— start of EXTRACTED INFORMATION —

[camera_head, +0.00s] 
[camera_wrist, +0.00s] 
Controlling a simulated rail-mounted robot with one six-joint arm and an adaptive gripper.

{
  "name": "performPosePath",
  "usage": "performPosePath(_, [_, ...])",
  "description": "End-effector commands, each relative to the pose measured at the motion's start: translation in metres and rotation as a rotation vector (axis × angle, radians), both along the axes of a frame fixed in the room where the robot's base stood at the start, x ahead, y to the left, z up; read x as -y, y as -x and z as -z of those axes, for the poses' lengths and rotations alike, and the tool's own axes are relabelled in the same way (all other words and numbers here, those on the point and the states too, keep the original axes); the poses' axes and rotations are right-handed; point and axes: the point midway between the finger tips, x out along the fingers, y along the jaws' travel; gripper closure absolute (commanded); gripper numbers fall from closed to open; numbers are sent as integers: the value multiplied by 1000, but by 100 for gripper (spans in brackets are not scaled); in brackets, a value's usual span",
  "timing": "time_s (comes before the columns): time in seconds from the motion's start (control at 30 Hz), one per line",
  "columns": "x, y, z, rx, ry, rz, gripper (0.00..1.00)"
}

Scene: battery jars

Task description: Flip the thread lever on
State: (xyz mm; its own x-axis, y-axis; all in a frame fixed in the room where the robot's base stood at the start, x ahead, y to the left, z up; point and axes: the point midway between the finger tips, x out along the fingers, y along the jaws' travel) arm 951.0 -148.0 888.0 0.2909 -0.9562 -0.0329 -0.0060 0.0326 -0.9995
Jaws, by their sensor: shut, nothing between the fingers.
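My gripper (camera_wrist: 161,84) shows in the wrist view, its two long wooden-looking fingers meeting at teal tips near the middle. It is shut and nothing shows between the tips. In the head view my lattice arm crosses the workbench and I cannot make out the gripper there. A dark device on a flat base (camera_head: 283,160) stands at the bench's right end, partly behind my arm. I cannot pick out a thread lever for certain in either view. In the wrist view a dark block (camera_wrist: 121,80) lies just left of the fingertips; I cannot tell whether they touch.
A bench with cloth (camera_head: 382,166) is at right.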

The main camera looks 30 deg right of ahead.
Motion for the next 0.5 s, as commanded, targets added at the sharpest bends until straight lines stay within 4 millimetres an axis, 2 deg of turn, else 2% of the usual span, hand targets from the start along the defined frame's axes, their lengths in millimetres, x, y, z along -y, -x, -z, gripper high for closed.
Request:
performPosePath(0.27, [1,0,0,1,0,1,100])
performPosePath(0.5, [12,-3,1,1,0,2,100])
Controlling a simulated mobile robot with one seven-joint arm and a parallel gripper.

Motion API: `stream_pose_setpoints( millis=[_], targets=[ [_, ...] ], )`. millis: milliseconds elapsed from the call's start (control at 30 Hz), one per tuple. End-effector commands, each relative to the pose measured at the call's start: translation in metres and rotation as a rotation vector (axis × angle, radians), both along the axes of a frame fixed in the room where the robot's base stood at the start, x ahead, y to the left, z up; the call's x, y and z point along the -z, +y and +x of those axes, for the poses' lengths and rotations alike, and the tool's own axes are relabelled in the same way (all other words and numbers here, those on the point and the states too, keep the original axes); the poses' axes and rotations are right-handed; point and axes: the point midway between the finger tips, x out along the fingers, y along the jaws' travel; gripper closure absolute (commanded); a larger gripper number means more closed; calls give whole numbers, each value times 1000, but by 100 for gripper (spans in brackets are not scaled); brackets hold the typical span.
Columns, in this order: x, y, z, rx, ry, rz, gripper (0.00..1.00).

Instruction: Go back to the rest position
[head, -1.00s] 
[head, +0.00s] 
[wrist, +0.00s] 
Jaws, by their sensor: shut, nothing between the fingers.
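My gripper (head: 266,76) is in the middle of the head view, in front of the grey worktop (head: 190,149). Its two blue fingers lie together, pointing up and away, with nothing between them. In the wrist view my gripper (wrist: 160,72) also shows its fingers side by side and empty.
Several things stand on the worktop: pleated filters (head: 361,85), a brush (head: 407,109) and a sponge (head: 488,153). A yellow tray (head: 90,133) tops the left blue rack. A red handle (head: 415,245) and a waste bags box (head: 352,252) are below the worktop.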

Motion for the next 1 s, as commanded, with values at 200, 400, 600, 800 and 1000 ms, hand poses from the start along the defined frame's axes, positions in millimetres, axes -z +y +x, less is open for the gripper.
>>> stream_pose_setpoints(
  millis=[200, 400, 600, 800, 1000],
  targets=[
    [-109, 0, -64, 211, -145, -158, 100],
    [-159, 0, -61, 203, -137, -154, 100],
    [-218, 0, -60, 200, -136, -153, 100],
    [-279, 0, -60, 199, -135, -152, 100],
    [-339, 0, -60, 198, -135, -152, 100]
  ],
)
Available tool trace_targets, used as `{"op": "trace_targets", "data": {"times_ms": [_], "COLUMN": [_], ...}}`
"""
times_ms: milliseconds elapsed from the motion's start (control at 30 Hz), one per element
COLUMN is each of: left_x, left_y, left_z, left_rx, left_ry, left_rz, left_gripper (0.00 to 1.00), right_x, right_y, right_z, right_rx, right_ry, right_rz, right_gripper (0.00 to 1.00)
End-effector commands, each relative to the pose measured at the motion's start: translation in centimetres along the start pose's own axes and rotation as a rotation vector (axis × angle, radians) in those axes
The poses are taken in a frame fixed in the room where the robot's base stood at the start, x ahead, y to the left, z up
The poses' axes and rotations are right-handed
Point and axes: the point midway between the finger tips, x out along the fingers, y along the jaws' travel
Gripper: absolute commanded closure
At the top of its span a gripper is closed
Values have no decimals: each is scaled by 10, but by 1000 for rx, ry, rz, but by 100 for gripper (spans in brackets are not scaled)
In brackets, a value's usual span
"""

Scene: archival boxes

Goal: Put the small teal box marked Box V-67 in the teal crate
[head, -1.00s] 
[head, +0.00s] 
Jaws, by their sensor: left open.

— end of EXTRACTED INFORMATION —

§ OBJECTIVE:
Look for the word "Scene" in every line of the listing and copy the lines that have it.

§ SOLUTION:
Scene: battery jars
Scene: archival boxes

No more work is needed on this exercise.